_Task to complete_
Select the lines that hold the word "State" and copy each one.

_Provided records_
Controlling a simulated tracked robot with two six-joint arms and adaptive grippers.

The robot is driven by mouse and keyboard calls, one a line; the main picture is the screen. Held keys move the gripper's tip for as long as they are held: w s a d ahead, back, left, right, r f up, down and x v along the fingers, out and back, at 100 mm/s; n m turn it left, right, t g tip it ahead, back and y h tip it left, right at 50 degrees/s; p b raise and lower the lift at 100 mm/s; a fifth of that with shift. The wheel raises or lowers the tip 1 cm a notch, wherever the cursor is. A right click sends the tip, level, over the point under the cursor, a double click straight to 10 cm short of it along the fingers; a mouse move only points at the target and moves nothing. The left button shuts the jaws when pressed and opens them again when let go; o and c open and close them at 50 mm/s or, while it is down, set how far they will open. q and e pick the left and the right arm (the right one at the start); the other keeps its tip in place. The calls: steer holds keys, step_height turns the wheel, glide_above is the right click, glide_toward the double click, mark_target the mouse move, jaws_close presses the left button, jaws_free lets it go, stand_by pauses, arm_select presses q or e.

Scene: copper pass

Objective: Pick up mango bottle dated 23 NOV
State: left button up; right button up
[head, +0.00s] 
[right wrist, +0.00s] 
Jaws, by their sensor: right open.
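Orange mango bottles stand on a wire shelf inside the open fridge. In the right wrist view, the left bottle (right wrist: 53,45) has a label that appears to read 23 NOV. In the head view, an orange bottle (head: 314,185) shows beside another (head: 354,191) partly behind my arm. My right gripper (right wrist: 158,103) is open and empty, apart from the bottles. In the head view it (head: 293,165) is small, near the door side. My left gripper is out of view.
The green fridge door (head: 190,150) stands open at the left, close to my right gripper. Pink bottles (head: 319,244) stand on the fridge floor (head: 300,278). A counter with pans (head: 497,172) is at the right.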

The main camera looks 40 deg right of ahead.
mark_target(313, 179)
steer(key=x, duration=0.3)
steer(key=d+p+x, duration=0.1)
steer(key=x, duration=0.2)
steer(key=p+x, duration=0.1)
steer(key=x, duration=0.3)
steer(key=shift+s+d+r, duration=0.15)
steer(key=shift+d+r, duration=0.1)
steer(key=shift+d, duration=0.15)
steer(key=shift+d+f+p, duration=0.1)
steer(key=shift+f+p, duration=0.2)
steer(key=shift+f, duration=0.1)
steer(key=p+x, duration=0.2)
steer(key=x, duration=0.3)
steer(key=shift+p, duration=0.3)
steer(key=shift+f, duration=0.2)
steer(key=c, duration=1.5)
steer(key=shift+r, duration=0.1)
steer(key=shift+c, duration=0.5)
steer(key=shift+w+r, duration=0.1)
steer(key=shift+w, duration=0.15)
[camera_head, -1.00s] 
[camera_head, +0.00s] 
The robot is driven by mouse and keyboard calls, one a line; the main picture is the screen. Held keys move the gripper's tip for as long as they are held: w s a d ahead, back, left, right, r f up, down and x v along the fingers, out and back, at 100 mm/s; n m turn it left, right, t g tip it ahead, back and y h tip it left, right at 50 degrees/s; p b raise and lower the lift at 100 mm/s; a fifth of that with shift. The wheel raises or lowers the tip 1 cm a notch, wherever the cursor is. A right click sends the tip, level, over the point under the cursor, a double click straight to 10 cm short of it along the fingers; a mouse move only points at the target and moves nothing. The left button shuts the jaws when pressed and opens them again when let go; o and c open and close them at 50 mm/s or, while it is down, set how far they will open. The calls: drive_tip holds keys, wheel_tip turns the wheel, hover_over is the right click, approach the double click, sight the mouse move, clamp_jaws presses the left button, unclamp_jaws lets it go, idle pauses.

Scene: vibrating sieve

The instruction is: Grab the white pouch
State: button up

_Answer to this task_
State: left button up; right button up
State: button up

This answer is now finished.